Note that the Helerings are mostly absent, too.

> If we attempt a match with the first age map of Slontos
> and modern Maniria then the possible linkages are:

> Adoren - Wenelia - Wenelian Islands
> Bilon - Herelia - Wenelian Islands
> Selus - south of the Ryzel - New Fens
> Sevid - north of Wenelia - Wenelia
> Velun - Ramalia - Ramalia

> If one tries to interpret the reclaimed lands as lying further
> east then one runs into problems in that during the period
> in question, Malkion is living in New Malkonwal on the
> borders of the Faralinthor Sea (Revealed Mythologies p12).

I'd locate the reclaimed lands further south, below the Solkathi Sea. The Breaking of the World had the oceans claim many of these lands again, and only few refugees making it to Maniria.

>>The
>>distinction might be difficult to see at times, as it's implied in
>>Anaxial's Roster that the ancestor of all Ramalian pigs is Mralota.

> So they are.

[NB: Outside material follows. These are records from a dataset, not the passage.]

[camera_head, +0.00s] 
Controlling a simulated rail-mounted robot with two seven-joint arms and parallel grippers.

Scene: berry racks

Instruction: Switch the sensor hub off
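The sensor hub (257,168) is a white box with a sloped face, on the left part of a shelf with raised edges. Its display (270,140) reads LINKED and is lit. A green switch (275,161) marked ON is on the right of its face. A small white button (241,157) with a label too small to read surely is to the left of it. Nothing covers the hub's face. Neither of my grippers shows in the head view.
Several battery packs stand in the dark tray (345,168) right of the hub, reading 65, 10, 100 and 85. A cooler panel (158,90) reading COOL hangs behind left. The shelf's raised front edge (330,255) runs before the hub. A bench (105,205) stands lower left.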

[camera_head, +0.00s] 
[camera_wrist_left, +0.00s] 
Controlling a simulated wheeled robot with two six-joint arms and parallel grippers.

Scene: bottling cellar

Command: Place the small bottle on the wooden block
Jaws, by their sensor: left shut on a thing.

That doesn't mean that Harandings or the Entruli
> are Hsunchen

Here I'm with Peter (but not against David)

> or that the Ramalians were pig-worshippers at the Dawn.

And this too isn't necessary, since we can expect that somewhere in Slontos Helerings and Entruli populations must have mingled. The early Waertagi voyages (even in the Gray Age) appear to have found proto-urban centres in Slontos (similar to Karse?), which seems unlike anything we know about the Harandings or the Wenelians.

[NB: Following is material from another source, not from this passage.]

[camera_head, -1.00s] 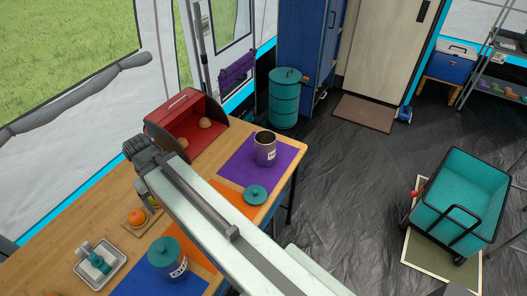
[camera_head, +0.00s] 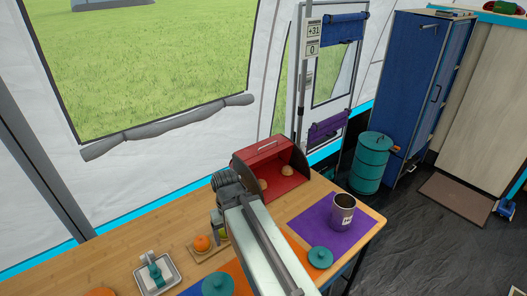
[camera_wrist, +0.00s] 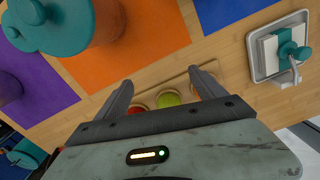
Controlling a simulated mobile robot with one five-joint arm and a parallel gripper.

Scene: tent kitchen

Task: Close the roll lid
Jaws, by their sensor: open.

>>Calling all of them "hsunchen" might not be strictly accurate >>(though it might have been so at 0 ST),

> Calling the Harandings Hsunchen in 0 ST is even more inaccurate
> than it is now. At the Dawn, the Hsunchen were only found in
> the Shanshan mountains.

I'd like to see your source for this.

To my knowledge, there were Hsunchen or at least sufficiently Hsunchen-like people in Pralorela, Seshnela, Ralios and Fronela during Greater Darkness, Gray Age and Dawn Age. The Praxian Basmoli may have passed through Maniria during that time, too.

I agree that the Harandings (and I suspect that this extends to the Aramites) are of proto-Orlanthi stock and magical background. I don't think that they are Durevings, but rather another of the many Barbarian Belt mammal-totem hill people.